--- Records supplied ---
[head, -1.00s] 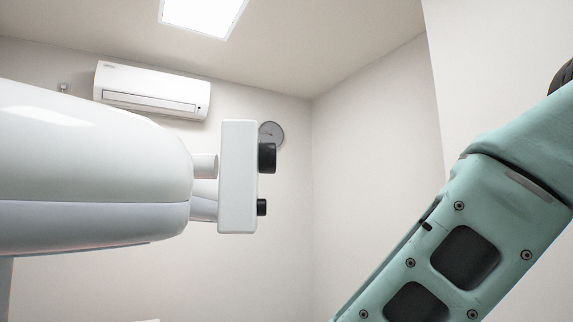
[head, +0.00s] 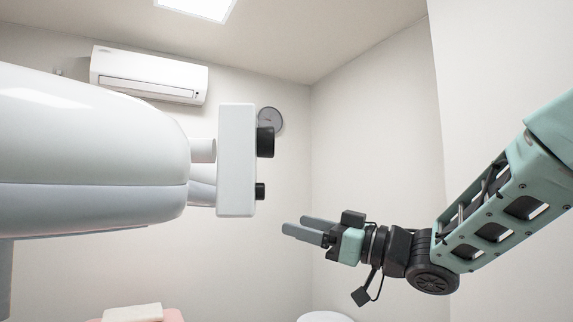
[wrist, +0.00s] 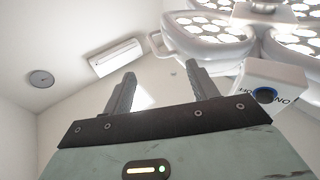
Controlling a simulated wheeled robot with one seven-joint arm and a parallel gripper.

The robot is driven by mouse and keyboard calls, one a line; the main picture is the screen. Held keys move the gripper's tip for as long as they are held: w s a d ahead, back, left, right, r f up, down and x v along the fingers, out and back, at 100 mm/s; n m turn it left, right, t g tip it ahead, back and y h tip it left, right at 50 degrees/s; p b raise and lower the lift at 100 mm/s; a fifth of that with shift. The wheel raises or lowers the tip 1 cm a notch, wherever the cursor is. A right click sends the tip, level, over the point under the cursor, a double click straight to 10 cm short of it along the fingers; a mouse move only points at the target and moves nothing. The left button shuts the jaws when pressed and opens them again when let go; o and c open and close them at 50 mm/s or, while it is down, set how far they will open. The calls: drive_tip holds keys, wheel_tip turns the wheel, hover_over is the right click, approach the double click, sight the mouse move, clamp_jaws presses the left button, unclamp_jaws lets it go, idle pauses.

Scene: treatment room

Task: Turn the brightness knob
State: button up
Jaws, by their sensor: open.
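A white control box (head: 237,160) on the lamp's side carries two black knobs on its right face in the head view: a larger upper knob (head: 266,142) and a smaller lower knob (head: 260,191). I cannot tell from their labels which sets brightness. In the wrist view, the box (wrist: 287,84) shows at the right with lettering, partly cut off, and a dark round control with a blue ring (wrist: 264,95). My gripper (head: 293,224) is open and empty, below and right of the lower knob in the head view, its fingers pointing left, apart from the box.
The large white lamp body (head: 90,150) fills the left of the head view; its lit heads (wrist: 215,35) show in the wrist view. An air conditioner (head: 148,74) and a round wall dial (head: 270,121) are behind. A pinkish surface with a white pad (head: 132,313) lies low.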

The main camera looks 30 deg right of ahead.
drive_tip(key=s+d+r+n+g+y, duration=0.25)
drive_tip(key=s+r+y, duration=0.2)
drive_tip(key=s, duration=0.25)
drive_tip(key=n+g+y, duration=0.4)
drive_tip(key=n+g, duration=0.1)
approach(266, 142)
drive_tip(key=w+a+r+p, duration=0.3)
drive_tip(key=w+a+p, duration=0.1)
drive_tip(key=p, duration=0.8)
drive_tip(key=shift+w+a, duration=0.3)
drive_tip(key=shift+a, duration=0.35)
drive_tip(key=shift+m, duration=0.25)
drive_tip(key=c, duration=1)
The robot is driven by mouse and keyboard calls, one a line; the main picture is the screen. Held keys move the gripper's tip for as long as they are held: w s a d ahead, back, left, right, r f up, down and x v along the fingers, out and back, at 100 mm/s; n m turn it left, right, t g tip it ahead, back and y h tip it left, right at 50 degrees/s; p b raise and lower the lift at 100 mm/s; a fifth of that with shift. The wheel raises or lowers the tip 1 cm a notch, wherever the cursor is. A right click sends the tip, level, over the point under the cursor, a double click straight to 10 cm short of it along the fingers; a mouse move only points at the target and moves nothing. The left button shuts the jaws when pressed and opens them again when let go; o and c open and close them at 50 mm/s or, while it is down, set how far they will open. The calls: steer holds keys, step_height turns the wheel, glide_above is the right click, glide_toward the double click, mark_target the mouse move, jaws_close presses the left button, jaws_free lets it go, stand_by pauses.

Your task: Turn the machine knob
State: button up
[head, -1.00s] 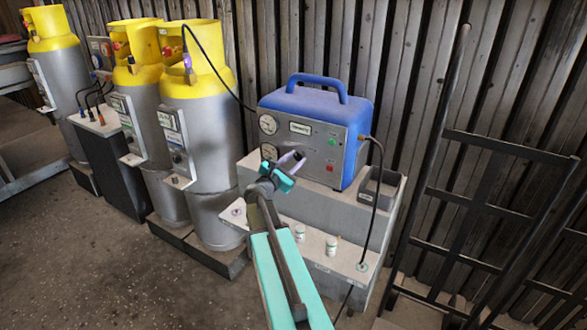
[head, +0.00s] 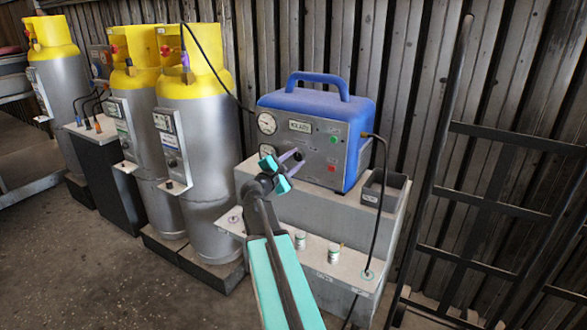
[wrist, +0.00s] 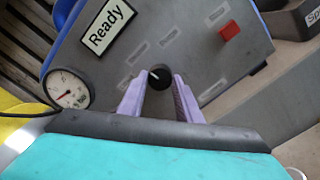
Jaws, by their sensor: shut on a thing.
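The blue machine (head: 315,95) with a grey front panel stands on a grey stepped stand. Its black knob (wrist: 159,77) shows in the wrist view on the panel, with a white pointer line tilted to the upper left. My gripper (wrist: 158,88) has its two purple fingers on either side of the knob, shut on it. In the head view my gripper (head: 292,160) reaches the lower panel and hides the knob. A "Ready" display (wrist: 108,27) and a round gauge (wrist: 70,90) are left of the knob in the wrist view. A red button (wrist: 230,32) is to its right.
Yellow-topped gas cylinders (head: 197,110) stand left of the machine. A black hose (head: 381,200) runs down its right side, by a small dark bin (head: 385,192). Small jars (head: 333,253) stand on the lower step. A dark metal rack (head: 470,190) stands at right.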

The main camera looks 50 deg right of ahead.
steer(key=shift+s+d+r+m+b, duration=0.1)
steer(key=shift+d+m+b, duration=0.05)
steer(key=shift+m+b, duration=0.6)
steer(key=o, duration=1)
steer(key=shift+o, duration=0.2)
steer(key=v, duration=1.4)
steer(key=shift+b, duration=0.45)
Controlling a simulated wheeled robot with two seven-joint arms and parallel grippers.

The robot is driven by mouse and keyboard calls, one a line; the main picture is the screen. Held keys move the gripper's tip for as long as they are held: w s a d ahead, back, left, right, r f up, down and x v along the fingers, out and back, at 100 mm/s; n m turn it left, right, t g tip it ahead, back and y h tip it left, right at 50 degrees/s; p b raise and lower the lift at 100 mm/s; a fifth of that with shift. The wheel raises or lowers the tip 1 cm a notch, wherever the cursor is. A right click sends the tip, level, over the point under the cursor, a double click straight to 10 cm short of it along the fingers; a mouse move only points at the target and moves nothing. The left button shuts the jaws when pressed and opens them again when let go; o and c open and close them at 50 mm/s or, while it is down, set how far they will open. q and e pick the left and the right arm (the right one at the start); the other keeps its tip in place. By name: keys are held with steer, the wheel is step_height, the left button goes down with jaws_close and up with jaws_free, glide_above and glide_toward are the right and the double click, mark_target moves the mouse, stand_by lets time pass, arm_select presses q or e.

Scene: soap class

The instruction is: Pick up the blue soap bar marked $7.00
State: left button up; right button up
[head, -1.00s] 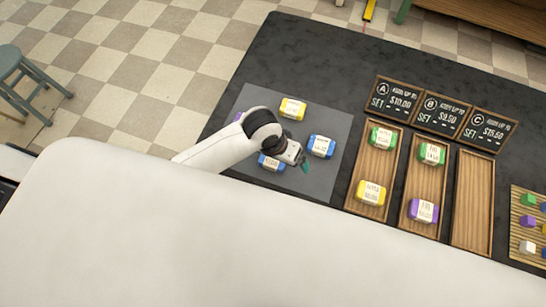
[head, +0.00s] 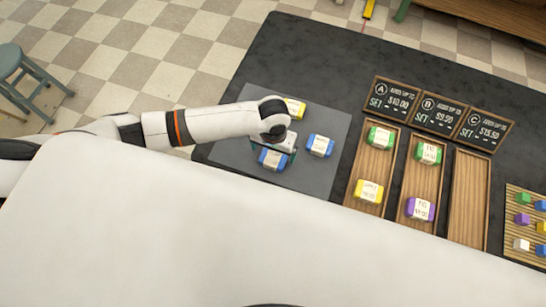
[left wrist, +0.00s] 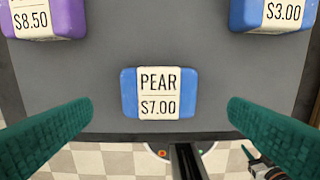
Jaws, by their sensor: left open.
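The blue soap bar marked PEAR $7.00 (left wrist: 188,94) lies flat on the grey mat (left wrist: 215,65), with its label readable in the left wrist view. In the head view this bar (head: 271,161) lies near the mat's front edge. My left gripper (head: 276,150) is over it, open and empty. In the left wrist view the two green fingers (left wrist: 160,115) are spread wide either side of the bar, apart from it. What looks like part of my right gripper (left wrist: 262,165) shows small at the bottom right; its opening is unclear.
Also on the mat are a blue bar marked $3.00 (left wrist: 272,14), a purple bar marked $8.50 (left wrist: 70,18) and a yellow bar (head: 295,107), partly hidden. Wooden trays (head: 469,200) with several bars and price signs (head: 440,113) stand to the right.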

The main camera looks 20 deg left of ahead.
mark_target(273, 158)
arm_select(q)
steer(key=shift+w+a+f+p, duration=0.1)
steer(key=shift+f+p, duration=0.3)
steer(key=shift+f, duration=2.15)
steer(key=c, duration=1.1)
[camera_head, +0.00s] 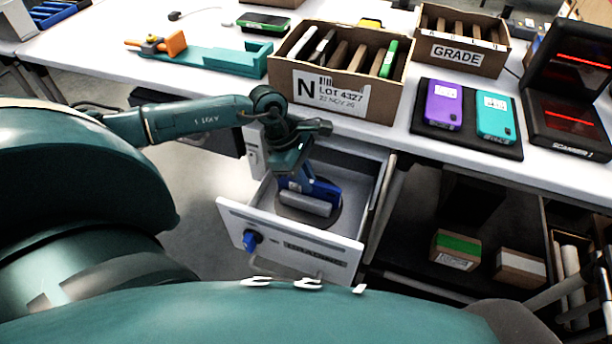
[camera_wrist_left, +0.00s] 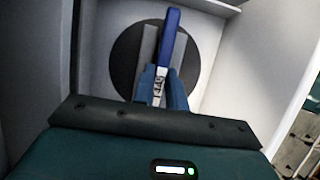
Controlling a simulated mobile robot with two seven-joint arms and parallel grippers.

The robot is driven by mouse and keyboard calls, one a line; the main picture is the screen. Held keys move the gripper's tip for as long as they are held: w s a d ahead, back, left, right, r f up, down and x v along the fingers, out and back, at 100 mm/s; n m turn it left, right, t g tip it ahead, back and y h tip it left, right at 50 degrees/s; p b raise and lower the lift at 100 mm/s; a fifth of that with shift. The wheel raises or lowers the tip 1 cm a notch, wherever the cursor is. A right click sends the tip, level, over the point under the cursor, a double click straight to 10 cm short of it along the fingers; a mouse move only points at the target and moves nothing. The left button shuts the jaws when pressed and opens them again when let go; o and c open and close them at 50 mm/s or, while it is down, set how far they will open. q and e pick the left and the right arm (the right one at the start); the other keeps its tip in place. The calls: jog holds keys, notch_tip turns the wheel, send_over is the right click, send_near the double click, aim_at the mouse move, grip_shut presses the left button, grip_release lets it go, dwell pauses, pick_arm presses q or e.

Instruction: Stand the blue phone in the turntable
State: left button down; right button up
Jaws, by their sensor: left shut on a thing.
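The blue phone (camera_head: 326,191) is held on edge by my left gripper (camera_head: 298,176), inside the open drawer. The turntable, a dark round disc (camera_head: 320,219) with a grey slotted holder (camera_head: 305,204), lies on the drawer floor. In the left wrist view the phone (camera_wrist_left: 170,35) shows edge-on, between the blue fingers of my left gripper (camera_wrist_left: 162,88). It lines up with the gap between the grey holder's bars (camera_wrist_left: 148,48), over the disc (camera_wrist_left: 126,58). I cannot tell whether its lower edge touches the disc. My right gripper is not in view.
The drawer's front panel (camera_head: 290,243) and side walls closely surround the gripper. Above, the white table (camera_head: 220,80) holds a carton marked N (camera_head: 335,95), a GRADE carton (camera_head: 462,52), a black mat (camera_head: 465,139) with purple and teal phones, and a scanner (camera_head: 568,120).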

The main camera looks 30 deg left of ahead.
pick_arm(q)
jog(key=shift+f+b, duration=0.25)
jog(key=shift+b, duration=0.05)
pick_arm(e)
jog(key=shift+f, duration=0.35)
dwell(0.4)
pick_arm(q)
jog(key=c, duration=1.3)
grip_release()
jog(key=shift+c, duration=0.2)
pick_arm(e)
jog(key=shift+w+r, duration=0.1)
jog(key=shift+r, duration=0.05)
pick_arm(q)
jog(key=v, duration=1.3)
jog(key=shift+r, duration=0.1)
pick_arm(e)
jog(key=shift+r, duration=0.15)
---
Set exercise – Filter the records above and return every line that holds the word "seven".

Exercise solution –
Controlling a simulated wheeled robot with one seven-joint arm and a parallel gripper.
Controlling a simulated wheeled robot with two seven-joint arms and parallel grippers.
Controlling a simulated mobile robot with two seven-joint arms and parallel grippers.

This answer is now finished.